━━━━━ MATERIAL SUPPLIED ━━━━━
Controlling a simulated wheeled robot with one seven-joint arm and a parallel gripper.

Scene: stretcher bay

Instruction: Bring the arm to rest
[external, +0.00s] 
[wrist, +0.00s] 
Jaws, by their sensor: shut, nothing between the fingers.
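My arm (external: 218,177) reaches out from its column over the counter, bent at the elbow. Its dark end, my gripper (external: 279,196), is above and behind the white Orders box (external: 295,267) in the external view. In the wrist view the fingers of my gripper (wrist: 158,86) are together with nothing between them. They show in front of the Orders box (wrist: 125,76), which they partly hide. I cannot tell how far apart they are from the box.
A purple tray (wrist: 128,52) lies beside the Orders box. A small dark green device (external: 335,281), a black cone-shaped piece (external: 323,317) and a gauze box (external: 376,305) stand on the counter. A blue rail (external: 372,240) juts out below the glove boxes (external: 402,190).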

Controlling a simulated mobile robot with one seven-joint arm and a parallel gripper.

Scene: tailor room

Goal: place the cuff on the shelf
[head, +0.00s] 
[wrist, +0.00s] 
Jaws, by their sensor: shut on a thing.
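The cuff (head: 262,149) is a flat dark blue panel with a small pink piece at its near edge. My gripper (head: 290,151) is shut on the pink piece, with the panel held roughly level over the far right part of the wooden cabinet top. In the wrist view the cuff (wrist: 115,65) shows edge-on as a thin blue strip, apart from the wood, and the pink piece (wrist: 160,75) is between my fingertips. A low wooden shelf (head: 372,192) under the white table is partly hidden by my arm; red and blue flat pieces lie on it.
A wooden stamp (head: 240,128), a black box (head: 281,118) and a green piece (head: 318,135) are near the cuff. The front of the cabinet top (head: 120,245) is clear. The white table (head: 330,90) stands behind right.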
━━━━━
INSTRUCTIONS TO FOLLOW ▸ Find the lines that include the string "simulated", then copy each of them.

RESPONSE TO THIS TASK ▸
Controlling a simulated wheeled robot with one seven-joint arm and a parallel gripper.
Controlling a simulated mobile robot with one seven-joint arm and a parallel gripper.

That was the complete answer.